### WRITTEN REQUEST
Retype every entry in its entirety, without alteration.

### Robot task records
◆ ◆ ◆

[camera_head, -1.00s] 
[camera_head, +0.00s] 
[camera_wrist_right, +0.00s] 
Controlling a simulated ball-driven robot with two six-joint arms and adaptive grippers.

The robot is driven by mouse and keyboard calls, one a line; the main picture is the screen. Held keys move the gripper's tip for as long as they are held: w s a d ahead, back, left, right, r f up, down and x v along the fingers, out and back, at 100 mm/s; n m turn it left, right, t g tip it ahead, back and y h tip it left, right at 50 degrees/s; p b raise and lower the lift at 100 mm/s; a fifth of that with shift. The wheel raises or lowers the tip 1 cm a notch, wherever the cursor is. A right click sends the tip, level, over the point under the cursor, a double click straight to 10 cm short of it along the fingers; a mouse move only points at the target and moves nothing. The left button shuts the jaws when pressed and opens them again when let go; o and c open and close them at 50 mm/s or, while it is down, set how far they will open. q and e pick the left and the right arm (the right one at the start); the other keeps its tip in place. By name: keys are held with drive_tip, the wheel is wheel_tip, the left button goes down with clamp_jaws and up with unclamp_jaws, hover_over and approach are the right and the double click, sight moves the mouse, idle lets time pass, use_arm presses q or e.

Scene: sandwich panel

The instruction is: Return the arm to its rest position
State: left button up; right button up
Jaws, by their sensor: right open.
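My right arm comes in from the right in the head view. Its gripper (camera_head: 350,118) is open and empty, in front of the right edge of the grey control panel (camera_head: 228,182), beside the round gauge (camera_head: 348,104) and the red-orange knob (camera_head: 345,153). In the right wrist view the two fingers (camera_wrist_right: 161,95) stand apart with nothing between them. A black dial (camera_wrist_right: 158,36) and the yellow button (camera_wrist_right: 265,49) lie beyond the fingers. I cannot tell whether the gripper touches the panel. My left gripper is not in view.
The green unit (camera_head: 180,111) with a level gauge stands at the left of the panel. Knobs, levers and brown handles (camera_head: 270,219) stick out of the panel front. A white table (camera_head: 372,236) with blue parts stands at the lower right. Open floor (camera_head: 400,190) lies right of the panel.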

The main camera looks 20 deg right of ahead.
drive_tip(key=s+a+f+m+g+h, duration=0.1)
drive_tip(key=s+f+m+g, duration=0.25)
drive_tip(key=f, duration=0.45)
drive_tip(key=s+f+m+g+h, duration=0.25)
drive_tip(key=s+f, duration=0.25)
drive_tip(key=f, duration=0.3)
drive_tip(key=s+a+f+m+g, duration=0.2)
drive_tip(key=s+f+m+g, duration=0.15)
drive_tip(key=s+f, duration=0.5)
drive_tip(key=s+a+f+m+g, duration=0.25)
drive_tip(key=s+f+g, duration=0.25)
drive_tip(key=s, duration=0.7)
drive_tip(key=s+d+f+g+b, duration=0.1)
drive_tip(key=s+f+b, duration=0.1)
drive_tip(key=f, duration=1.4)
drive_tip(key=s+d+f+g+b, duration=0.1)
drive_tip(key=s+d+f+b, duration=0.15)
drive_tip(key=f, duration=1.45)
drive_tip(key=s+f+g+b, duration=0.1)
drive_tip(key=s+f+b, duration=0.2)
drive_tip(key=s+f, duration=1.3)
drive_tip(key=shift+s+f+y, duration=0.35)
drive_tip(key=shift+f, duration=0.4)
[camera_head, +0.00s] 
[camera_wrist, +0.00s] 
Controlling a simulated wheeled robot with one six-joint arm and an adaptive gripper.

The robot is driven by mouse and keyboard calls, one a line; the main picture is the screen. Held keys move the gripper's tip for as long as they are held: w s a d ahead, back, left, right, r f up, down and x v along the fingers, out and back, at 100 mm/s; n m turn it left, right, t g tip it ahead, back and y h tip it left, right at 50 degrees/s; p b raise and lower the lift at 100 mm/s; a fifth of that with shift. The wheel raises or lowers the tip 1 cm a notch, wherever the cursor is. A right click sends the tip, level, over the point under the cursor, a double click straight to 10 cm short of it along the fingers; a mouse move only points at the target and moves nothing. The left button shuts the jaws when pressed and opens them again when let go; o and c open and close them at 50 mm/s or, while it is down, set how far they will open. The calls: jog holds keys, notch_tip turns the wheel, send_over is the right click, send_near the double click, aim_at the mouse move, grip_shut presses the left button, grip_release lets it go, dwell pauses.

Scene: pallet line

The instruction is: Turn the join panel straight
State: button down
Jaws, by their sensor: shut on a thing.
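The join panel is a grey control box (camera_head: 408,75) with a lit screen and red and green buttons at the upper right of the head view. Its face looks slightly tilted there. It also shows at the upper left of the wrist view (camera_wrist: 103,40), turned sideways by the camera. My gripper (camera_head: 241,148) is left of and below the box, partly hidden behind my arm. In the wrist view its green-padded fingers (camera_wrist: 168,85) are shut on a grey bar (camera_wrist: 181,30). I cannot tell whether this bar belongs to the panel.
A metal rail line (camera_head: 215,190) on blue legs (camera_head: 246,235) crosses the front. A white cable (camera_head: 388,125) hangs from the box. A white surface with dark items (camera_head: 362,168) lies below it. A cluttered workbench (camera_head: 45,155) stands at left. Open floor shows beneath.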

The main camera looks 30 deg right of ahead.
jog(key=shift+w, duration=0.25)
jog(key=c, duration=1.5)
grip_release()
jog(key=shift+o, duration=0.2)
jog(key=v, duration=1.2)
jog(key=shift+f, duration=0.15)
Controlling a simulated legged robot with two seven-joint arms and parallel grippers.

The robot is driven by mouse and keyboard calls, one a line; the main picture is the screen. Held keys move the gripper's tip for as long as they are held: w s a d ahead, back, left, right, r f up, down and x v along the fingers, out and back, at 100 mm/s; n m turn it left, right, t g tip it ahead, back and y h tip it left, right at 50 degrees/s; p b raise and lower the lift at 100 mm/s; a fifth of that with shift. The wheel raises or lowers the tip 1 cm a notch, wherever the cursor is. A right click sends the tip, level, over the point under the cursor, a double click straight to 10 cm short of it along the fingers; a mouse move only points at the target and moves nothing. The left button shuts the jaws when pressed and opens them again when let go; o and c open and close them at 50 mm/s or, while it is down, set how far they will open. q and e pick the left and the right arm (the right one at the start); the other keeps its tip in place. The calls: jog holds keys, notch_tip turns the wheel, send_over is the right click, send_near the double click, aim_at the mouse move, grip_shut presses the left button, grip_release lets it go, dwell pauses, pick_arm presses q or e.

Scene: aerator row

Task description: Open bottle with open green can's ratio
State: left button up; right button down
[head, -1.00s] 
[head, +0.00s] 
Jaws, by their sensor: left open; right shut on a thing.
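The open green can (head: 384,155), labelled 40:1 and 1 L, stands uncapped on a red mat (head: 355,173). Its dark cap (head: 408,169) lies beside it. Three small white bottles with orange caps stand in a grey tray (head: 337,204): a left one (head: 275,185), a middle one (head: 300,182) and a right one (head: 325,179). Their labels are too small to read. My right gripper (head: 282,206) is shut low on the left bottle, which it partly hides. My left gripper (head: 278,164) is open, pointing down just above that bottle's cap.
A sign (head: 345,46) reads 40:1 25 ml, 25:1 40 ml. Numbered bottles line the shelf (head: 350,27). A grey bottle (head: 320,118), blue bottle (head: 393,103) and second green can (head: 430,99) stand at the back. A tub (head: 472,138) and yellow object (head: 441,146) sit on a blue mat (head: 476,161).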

◆ ◆ ◆

### OUTPUT OF THE TASK
[camera_head, -1.00s] 
[camera_head, +0.00s] 
[camera_wrist_right, +0.00s] 
Controlling a simulated ball-driven robot with two six-joint arms and adaptive grippers.

The robot is driven by mouse and keyboard calls, one a line; the main picture is the screen. Held keys move the gripper's tip for as long as they are held: w s a d ahead, back, left, right, r f up, down and x v along the fingers, out and back, at 100 mm/s; n m turn it left, right, t g tip it ahead, back and y h tip it left, right at 50 degrees/s; p b raise and lower the lift at 100 mm/s; a fifth of that with shift. The wheel raises or lowers the tip 1 cm a notch, wherever the cursor is. A right click sends the tip, level, over the point under the cursor, a double click straight to 10 cm short of it along the fingers; a mouse move only points at the target and moves nothing. The left button shuts the jaws when pressed and opens them again when let go; o and c open and close them at 50 mm/s or, while it is down, set how far they will open. q and e pick the left and the right arm (the right one at the start); the other keeps its tip in place. By name: keys are held with drive_tip, the wheel is wheel_tip, the left button goes down with clamp_jaws and up with unclamp_jaws, hover_over and approach are the right and the double click, sight moves the mouse, idle lets time pass, use_arm presses q or e.

Scene: sandwich panel

The instruction is: Return the arm to its rest position
State: left button up; right button up
Jaws, by their sensor: right open.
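My right arm comes in from the right in the head view. Its gripper (camera_head: 350,118) is open and empty, in front of the right edge of the grey control panel (camera_head: 228,182), beside the round gauge (camera_head: 348,104) and the red-orange knob (camera_head: 345,153). In the right wrist view the two fingers (camera_wrist_right: 161,95) stand apart with nothing between them. A black dial (camera_wrist_right: 158,36) and the yellow button (camera_wrist_right: 265,49) lie beyond the fingers. I cannot tell whether the gripper touches the panel. My left gripper is not in view.
The green unit (camera_head: 180,111) with a level gauge stands at the left of the panel. Knobs, levers and brown handles (camera_head: 270,219) stick out of the panel front. A white table (camera_head: 372,236) with blue parts stands at the lower right. Open floor (camera_head: 400,190) lies right of the panel.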

The main camera looks 20 deg right of ahead.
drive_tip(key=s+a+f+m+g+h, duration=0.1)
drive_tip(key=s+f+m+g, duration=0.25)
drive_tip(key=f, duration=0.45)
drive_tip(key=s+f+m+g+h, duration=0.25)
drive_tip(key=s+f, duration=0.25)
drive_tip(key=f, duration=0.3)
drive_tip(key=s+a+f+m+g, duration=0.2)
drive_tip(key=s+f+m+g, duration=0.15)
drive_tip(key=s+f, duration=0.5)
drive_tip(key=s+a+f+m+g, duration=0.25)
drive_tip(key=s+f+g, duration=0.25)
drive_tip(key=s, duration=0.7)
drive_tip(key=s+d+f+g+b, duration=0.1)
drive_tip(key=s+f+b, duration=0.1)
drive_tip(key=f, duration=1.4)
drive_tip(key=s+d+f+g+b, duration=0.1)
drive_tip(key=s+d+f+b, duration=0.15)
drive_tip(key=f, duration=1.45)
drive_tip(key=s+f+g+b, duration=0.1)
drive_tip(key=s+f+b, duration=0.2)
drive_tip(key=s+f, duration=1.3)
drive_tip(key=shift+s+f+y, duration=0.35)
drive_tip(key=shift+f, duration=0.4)
[camera_head, +0.00s] 
[camera_wrist, +0.00s] 
Controlling a simulated wheeled robot with one six-joint arm and an adaptive gripper.

The robot is driven by mouse and keyboard calls, one a line; the main picture is the screen. Held keys move the gripper's tip for as long as they are held: w s a d ahead, back, left, right, r f up, down and x v along the fingers, out and back, at 100 mm/s; n m turn it left, right, t g tip it ahead, back and y h tip it left, right at 50 degrees/s; p b raise and lower the lift at 100 mm/s; a fifth of that with shift. The wheel raises or lowers the tip 1 cm a notch, wherever the cursor is. A right click sends the tip, level, over the point under the cursor, a double click straight to 10 cm short of it along the fingers; a mouse move only points at the target and moves nothing. The left button shuts the jaws when pressed and opens them again when let go; o and c open and close them at 50 mm/s or, while it is down, set how far they will open. The calls: jog holds keys, notch_tip turns the wheel, send_over is the right click, send_near the double click, aim_at the mouse move, grip_shut presses the left button, grip_release lets it go, dwell pauses.

Scene: pallet line

The instruction is: Turn the join panel straight
State: button down
Jaws, by their sensor: shut on a thing.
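The join panel is a grey control box (camera_head: 408,75) with a lit screen and red and green buttons at the upper right of the head view. Its face looks slightly tilted there. It also shows at the upper left of the wrist view (camera_wrist: 103,40), turned sideways by the camera. My gripper (camera_head: 241,148) is left of and below the box, partly hidden behind my arm. In the wrist view its green-padded fingers (camera_wrist: 168,85) are shut on a grey bar (camera_wrist: 181,30). I cannot tell whether this bar belongs to the panel.
A metal rail line (camera_head: 215,190) on blue legs (camera_head: 246,235) crosses the front. A white cable (camera_head: 388,125) hangs from the box. A white surface with dark items (camera_head: 362,168) lies below it. A cluttered workbench (camera_head: 45,155) stands at left. Open floor shows beneath.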

The main camera looks 30 deg right of ahead.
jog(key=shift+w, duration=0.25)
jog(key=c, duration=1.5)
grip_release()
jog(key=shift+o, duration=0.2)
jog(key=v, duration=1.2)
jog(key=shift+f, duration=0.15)
Controlling a simulated legged robot with two seven-joint arms and parallel grippers.

The robot is driven by mouse and keyboard calls, one a line; the main picture is the screen. Held keys move the gripper's tip for as long as they are held: w s a d ahead, back, left, right, r f up, down and x v along the fingers, out and back, at 100 mm/s; n m turn it left, right, t g tip it ahead, back and y h tip it left, right at 50 degrees/s; p b raise and lower the lift at 100 mm/s; a fifth of that with shift. The wheel raises or lowers the tip 1 cm a notch, wherever the cursor is. A right click sends the tip, level, over the point under the cursor, a double click straight to 10 cm short of it along the fingers; a mouse move only points at the target and moves nothing. The left button shuts the jaws when pressed and opens them again when let go; o and c open and close them at 50 mm/s or, while it is down, set how far they will open. q and e pick the left and the right arm (the right one at the start); the other keeps its tip in place. The calls: jog holds keys, notch_tip turns the wheel, send_over is the right click, send_near the double click, aim_at the mouse move, grip_shut presses the left button, grip_release lets it go, dwell pauses, pick_arm presses q or e.

Scene: aerator row

Task description: Open bottle with open green can's ratio
State: left button up; right button down
[head, -1.00s] 
[head, +0.00s] 
Jaws, by their sensor: left open; right shut on a thing.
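The open green can (head: 384,155), labelled 40:1 and 1 L, stands uncapped on a red mat (head: 355,173). Its dark cap (head: 408,169) lies beside it. Three small white bottles with orange caps stand in a grey tray (head: 337,204): a left one (head: 275,185), a middle one (head: 300,182) and a right one (head: 325,179). Their labels are too small to read. My right gripper (head: 282,206) is shut low on the left bottle, which it partly hides. My left gripper (head: 278,164) is open, pointing down just above that bottle's cap.
A sign (head: 345,46) reads 40:1 25 ml, 25:1 40 ml. Numbered bottles line the shelf (head: 350,27). A grey bottle (head: 320,118), blue bottle (head: 393,103) and second green can (head: 430,99) stand at the back. A tub (head: 472,138) and yellow object (head: 441,146) sit on a blue mat (head: 476,161).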

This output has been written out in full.